Each category has important sub-variations that produce different tax results, different administrative requirements, and different levels of flexibility. The choice between pecuniary and fractional, and the specific mechanism within each category, should reflect the composition of the estate, the family’s priorities, and the personal representative’s administrative capabilities.

See our guide to the differences between pecuniary and fractional bequests and when to use each.

Direction: Which Trust Gets the Formula Amount?

The formula can be expressed in either direction, and the choice matters more than many practitioners realize.

  • Marital pecuniary (traditional). The marital trust receives the formula-determined pecuniary amount (the optimum marital deduction). The credit shelter trust receives the residue. This is the traditional approach. Its disadvantage is that the larger bequest (the marital share, in most estates) is the pecuniary amount, which can create gain/loss recognition issues and administrative complexity on a larger pool of assets.
  • Nonmarital pecuniary (reverse / credit-consuming). The credit shelter trust receives a formula-determined pecuniary amount equal to the applicable exclusion. The marital trust receives the residue. This “reverse” approach applies the pecuniary bequest to the smaller share, reducing the scope of funding complications. It has become increasingly popular.

Both directions produce the same division of the estate. The difference is which trust bears the funding risk and complexity. The reverse approach is often favored because funding problems (gain recognition, revaluation requirements, ratable sharing obligations) apply to the smaller credit shelter share rather than the larger marital share.

Key Provisions Every Formula Should Include

Whichever mechanism you choose, the funding formula clause should address several important provisions:

  • Valuation method. The formula must specify how in-kind assets are valued. The three options are true worth (date of distribution fair market value), fairly representative (federal estate tax value), and minimum worth (the lesser of estate tax value or distribution value). Each has different implications for gain recognition, administrative requirements, and funding accuracy.
  • “Purge the pot” provision. The formula should exclude assets that would not qualify for the marital deduction if distributed to the surviving spouse. This prevents the “unidentified asset rule” under IRC § 2056(b)(2) from reducing the deduction.
  • Non-pro-rata distribution authority. Without explicit authorization, many states’ common law requires the personal representative to distribute each asset pro rata between the two trusts. If the personal representative should have discretion to allocate specific assets to specific trusts (placing the family business in one trust and liquid securities in the other, for example), the documents must include non-pro-rata distribution authority.
  • Abatement provisions. The formula should specify what happens if the estate is insufficient to fund both trusts fully. Does the marital bequest abate first, last, or pro rata? The default state law rule may not match the family’s intentions.
  • Tax elections clause. The personal representative’s decisions about the IRC § 642(g) swing item election, the QTIP election, and other postmortem elections all affect the size of the formula shares. The documents should authorize the personal representative to make these elections in the personal representative’s sole discretion and hold the personal representative harmless for the consequences.

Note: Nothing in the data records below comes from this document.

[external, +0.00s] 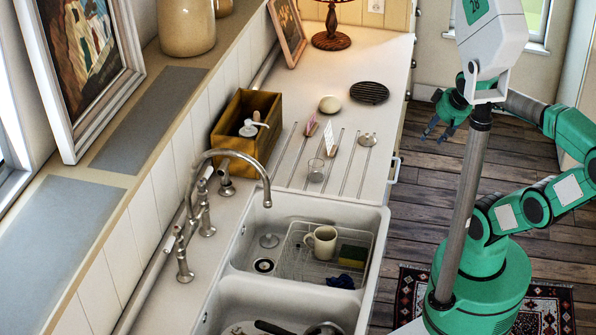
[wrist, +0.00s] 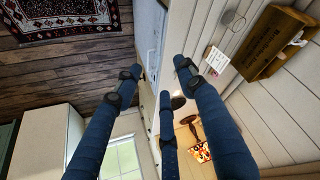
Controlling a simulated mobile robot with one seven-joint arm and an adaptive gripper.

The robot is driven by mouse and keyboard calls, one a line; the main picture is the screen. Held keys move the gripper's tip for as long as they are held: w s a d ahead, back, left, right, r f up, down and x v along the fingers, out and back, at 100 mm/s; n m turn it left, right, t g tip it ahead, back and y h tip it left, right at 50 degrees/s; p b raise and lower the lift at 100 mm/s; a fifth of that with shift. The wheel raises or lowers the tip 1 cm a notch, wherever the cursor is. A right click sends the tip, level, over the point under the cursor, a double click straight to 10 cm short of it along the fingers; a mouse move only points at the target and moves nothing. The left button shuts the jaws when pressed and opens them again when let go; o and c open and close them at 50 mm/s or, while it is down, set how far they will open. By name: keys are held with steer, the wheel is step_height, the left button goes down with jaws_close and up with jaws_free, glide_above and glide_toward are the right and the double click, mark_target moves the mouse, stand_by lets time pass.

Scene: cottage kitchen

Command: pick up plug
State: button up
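Two small metal pieces look like a plug. One grey round piece with a knob (external: 269,240) lies in the far sink basin, beside the dark drain hole. A similar knobbed disc (external: 367,139) lies on the ribbed drainboard; I cannot tell which is the plug meant. My gripper (external: 440,128) is in the air to the right of the counter, over the floor, well apart from both. Its blue fingers (wrist: 158,80) are spread with nothing between them. I cannot make out either piece clearly in the wrist view.
A curved tap (external: 232,155) rises over the sink. A wire rack (external: 300,258) in the basin holds a mug (external: 321,242) and sponge. A wooden box (external: 246,128), a glass (external: 316,170) and card holders stand on the counter. Open floor lies right of the counter.

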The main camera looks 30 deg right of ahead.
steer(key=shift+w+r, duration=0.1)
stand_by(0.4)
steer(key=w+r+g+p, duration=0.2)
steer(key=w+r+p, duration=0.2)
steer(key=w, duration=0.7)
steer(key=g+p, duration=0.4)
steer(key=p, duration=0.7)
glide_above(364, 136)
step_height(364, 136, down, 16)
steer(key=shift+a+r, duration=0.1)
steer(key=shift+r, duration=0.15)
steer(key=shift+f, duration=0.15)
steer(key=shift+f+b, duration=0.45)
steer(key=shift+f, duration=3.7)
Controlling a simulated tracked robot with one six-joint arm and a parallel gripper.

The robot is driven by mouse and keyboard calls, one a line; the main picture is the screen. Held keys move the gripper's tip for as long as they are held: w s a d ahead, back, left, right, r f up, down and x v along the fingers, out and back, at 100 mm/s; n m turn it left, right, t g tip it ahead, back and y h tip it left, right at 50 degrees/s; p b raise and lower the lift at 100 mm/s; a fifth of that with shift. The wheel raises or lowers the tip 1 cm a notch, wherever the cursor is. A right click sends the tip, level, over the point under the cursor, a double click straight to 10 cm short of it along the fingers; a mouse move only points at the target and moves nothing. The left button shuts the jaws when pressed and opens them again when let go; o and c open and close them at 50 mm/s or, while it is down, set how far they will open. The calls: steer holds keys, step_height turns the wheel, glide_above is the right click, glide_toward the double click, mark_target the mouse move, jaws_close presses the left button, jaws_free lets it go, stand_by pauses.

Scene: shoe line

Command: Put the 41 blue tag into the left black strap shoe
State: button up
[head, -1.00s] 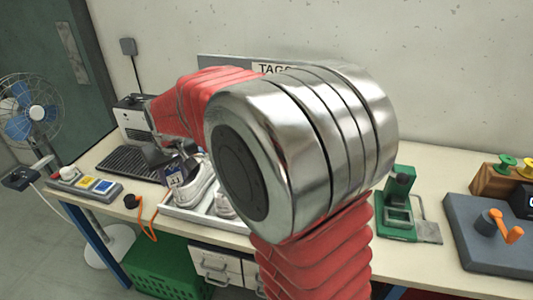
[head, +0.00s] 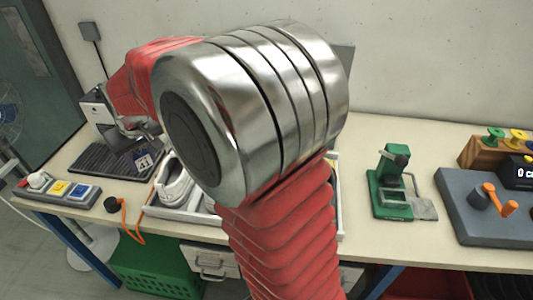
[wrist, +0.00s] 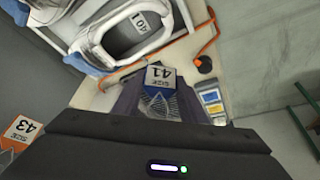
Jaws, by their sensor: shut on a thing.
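My gripper (wrist: 162,98) is shut on the 41 blue tag (wrist: 160,78). The tag is a small blue and white piece with its number facing the wrist camera. That shoe sits in a white tray (head: 170,213). In the wrist view a white shoe (wrist: 108,48) with a number label inside lies beyond the tag. I cannot make out a black strap shoe; my arm hides much of the tray.
A button panel (head: 62,190) and an orange cord (head: 134,218) lie left of the tray. A green press (head: 392,185) and a grey crank device (head: 490,215) stand right. An orange 43 tag (wrist: 22,132) shows in the wrist view.

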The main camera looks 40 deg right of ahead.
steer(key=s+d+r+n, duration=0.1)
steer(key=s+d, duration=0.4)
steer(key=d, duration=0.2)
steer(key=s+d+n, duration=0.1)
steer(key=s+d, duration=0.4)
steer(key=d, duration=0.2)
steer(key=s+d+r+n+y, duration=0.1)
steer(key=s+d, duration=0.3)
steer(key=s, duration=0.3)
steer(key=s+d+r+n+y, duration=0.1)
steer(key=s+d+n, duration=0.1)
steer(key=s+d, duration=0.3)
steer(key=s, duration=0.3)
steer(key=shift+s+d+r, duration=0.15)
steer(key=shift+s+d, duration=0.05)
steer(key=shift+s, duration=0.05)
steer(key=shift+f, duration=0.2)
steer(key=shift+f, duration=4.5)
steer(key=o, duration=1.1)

A well-drafted formula clause addresses all of these provisions in coordination, ensuring that no single election or valuation choice creates an unintended result in another part of the plan.

See our analysis of valuation methods and how each one affects trust funding.

How the Formula Connects to the Broader Estate Plan

The funding formula does not operate independently. It interacts with the marital trust type (QTIP, power of appointment, or estate trust), the credit shelter trust design, the GST exemption allocation strategy, and the personal representative’s postmortem elections.

For example, a QTIP trust with a partial election effectively creates an additional layer of postmortem flexibility on top of the funding formula. The formula divides the estate between the credit shelter trust and the marital trust, and the partial QTIP election further divides the marital trust between a marital deduction portion and a non-deduction portion. The two mechanisms work together to optimize the tax result.

The funding formula also interacts with state law. In community property states, the formula may apply differently because each spouse already owns half of the community estate. In non-community property states, the formula must account for the possibility that assets are not evenly divided between spouses, which can produce unexpected results if one spouse owns significantly more than the other.

Estate planners should explain the funding formula to clients in concrete terms: what will happen to specific assets at the first death, how the division will affect the surviving spouse’s access to those assets, and what decisions the personal representative will need to make during estate administration.